Abstract:
The classification problem for a control-parameter-dependent second-order differential equations is considered. The algebra of the differential invariants with respect to Lie pseudo-group of feedback transformations is calculated. The equivalence problem for a control-parameter-dependent quasi-harmonic oscillation equation is solved. Some canonical forms of this equation are constructed.
Consider the problems of equivalence and classification for the differential equation:
$$
\tag{1}
\frac{d^{2}y}{d x^{2}}+f(y,u)=0,
$$
with respect to the feedback transformations [1]:
$$
\tag{2}
\varphi\colon (x,y,u)\longmapsto (X(x,y),Y(x,y),U(u)),
$$
where the function$f(y,u)$ is smooth. Here $u$ is a scalar control
parameter. We will call an equation of form (1)

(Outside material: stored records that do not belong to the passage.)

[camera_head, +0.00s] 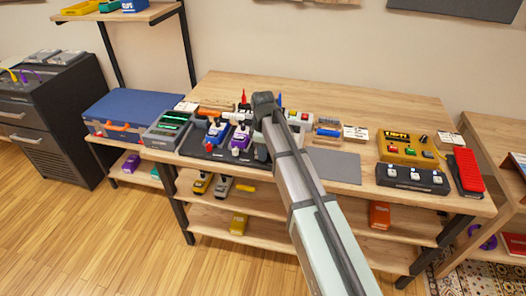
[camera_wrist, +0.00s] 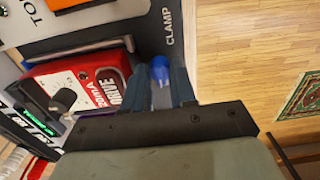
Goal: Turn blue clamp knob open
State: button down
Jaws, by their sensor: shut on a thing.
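The blue clamp knob (camera_wrist: 159,66) shows in the wrist view beside the white word CLAMP on a dark panel. My gripper (camera_wrist: 160,84) is shut on the knob, with one dark finger on each side of it. Part of the knob is hidden between the fingers, so its turn angle cannot be told. In the head view my arm reaches over the dark pedal board (camera_head: 217,155) on the workbench, and the arm hides the knob there.
A red drive pedal (camera_wrist: 80,88) with a black knob sits close left of my fingers in the wrist view. Blue (camera_head: 216,131) and purple (camera_head: 240,141) pedals stand on the board. A grey mat (camera_head: 335,165) lies bare to the right, and a yellow box (camera_head: 407,149) stands further right.

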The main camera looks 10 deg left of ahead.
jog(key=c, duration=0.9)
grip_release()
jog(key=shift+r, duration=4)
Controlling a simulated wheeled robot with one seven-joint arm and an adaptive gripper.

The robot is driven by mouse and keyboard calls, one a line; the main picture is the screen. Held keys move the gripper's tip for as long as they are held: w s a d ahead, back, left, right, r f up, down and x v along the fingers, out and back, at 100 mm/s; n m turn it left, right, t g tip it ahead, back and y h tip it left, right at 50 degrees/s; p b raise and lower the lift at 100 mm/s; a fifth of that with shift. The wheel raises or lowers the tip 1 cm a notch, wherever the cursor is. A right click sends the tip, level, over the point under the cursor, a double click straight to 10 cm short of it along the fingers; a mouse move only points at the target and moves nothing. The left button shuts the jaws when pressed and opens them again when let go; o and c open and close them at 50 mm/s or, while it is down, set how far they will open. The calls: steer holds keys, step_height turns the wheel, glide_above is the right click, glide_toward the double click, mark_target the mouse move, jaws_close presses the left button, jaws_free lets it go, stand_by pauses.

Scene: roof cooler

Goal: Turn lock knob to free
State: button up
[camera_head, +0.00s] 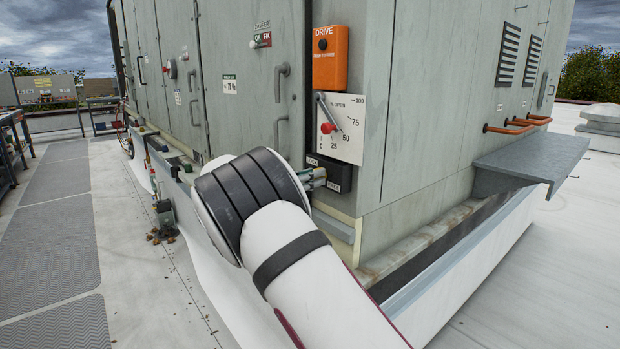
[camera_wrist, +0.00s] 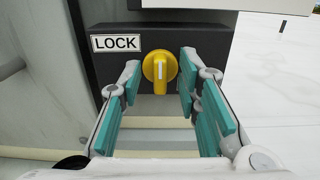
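The lock knob (camera_wrist: 160,71) is a yellow round knob with a white mark that stands about vertical. It sits on a black box (camera_wrist: 206,48), beside a white LOCK label (camera_wrist: 116,43) to its upper left. My gripper (camera_wrist: 161,76) is open, with a teal-padded finger on each side of the knob and visible gaps. I cannot tell whether the tips reach past the knob's face. In the head view the black box (camera_head: 343,180) is low on the cabinet corner; my gripper (camera_head: 314,178) shows partly at its left, and my arm hides the knob.
Above the box is a white percent-open dial plate (camera_head: 350,137) with a red-knobbed lever (camera_head: 327,127). An orange DRIVE box (camera_head: 330,58) is above that. The grey cabinet (camera_head: 430,100) has door handles. A grey ledge (camera_head: 530,160) juts out at right.

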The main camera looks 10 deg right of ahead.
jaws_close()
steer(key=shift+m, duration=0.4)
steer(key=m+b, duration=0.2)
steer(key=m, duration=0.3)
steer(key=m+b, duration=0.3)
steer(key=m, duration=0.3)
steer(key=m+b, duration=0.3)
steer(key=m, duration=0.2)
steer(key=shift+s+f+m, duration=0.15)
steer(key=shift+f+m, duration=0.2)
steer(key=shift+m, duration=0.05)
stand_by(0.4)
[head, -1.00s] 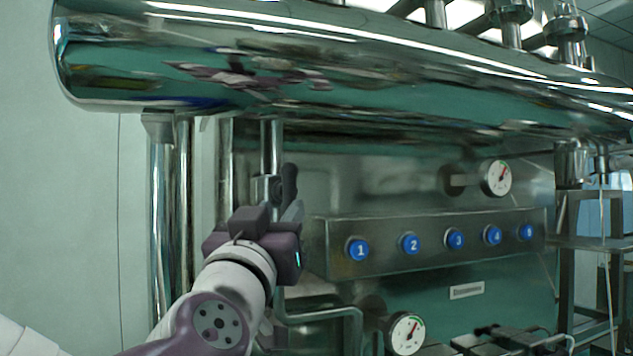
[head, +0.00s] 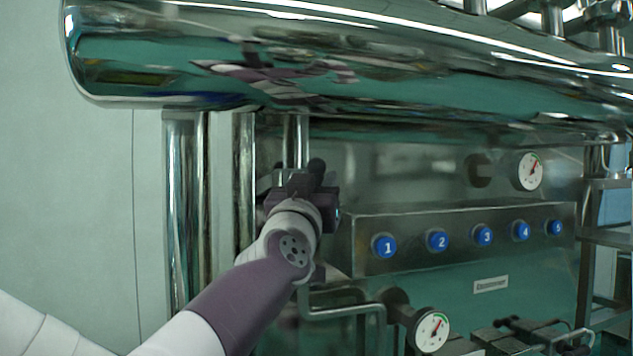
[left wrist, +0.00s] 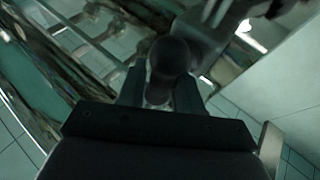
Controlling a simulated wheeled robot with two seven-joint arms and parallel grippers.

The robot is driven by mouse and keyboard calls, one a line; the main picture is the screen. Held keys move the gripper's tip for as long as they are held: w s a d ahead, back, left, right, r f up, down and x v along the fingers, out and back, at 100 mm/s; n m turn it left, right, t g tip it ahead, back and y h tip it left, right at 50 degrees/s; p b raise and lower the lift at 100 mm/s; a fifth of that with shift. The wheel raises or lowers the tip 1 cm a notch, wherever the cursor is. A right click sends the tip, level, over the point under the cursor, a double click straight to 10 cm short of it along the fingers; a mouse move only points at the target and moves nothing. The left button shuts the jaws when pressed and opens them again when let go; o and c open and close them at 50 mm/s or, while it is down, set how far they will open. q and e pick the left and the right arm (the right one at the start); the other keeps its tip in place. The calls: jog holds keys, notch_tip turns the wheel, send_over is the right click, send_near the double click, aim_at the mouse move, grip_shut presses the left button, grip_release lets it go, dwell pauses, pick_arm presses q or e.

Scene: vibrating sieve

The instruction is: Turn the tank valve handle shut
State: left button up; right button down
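The dark valve handle (head: 316,167) stands at a metal pipe under the big tank (head: 350,60), left of the button panel in the head view. My left gripper (head: 307,178) reaches up to it and covers its lower part. In the left wrist view the handle's round dark end (left wrist: 169,56) shows beyond the fingertips. The two fingers of my left gripper (left wrist: 159,88) lie close on either side of the handle's stem and appear shut on it. The valve body is mostly hidden behind the gripper. My right gripper is not in view.
A steel panel with several blue numbered buttons (head: 438,241) stands just right of my left gripper. A bent pipe (head: 345,310) and a gauge (head: 432,331) are below it. Vertical steel pipes (head: 185,220) stand left of the gripper.

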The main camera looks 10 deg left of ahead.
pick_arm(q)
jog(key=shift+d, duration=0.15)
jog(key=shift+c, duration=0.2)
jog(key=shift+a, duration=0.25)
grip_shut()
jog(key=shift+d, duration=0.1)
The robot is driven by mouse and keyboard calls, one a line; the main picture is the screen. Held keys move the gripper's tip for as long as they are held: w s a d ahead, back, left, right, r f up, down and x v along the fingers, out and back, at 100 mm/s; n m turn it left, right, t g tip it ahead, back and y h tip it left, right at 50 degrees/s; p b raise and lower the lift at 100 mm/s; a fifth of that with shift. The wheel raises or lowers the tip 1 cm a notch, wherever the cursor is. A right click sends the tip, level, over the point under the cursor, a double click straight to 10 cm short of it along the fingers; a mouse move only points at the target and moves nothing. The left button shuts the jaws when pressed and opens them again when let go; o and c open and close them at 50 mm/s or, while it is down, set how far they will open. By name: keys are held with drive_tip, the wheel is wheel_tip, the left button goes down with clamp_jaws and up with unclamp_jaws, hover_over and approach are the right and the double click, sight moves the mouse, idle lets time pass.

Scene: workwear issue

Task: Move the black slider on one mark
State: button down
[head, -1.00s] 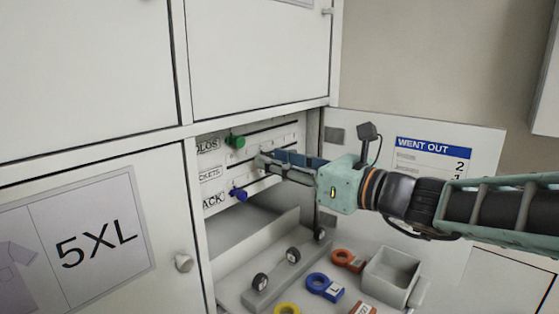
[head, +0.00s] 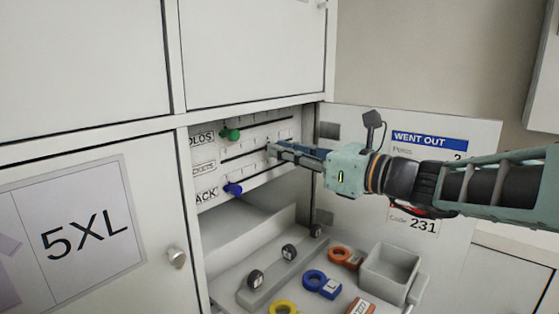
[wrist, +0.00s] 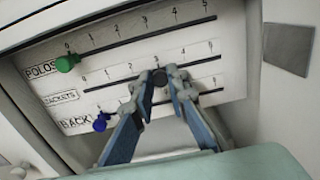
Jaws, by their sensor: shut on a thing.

{control-parameter-dependent quasi-harmonic oscillator equation}
(QHO).
$ $ Definition. Operator
$$
\tag{3}
\nabla = M\frac{d}{dy} + N\frac{d}{du}
$$
is called $G$-invariant differentiation if it commutes with every element of any prolongation of Lie algebra $\mathcal{G}$, where $M$ and $N$ are the functions on the jet space.
$ $ Theorem.Differential operators \begin{align}
\tag{4}
\nabla_1 = \frac{z}{z_{y}} \frac{d}{dy},
\\
\tag{5}
\nabla_2 = \frac{z}{z_{u}} \frac{d}{du}
\end{align} are$G$-invariant differentiations.
$ $ Theorem.Functions $$
J_{21} =\frac{z_{yy}z}{z_y^2},\quad J_{22} =\frac{z_{yu}z}{z_{y}z_u}
$$ form a complete set of the basic second-order differential invariants, i.e.any other second-order differential invariants are the functions of$J_{21}$and$J_{22}$.
$ $ Theorem.Quasi-harmonic oscillation equation differential invariants algebra is generated by second-order differential invariants$J_{21}$, $J_{22}$and invariant differentiations$\nabla_1$and$\nabla_2$. This algebra separates regular orbits. $ $ Let us call an equation $\mathcal{E}_f$regular, if
$$
dJ_{21}(f)\wedge dJ_{22}(f)\neq 0.
$$
Here $J(f)$ is the value of the differential invariant $J$ on the function $f = f(y,u)$.
$ $ Theorem.Suppose that the functions$f$and$g$are real-analytical. Two regular equations$\mathcal{E}_f$and$\mathcal{E}_g$are locally$G$-equivalent if and only if the functions$\Phi_{if}$and$\Phi_{ig}$identically equal ($i=1,2,3$) and 3-jets of the functions$f$and$g$belong to the same connection component.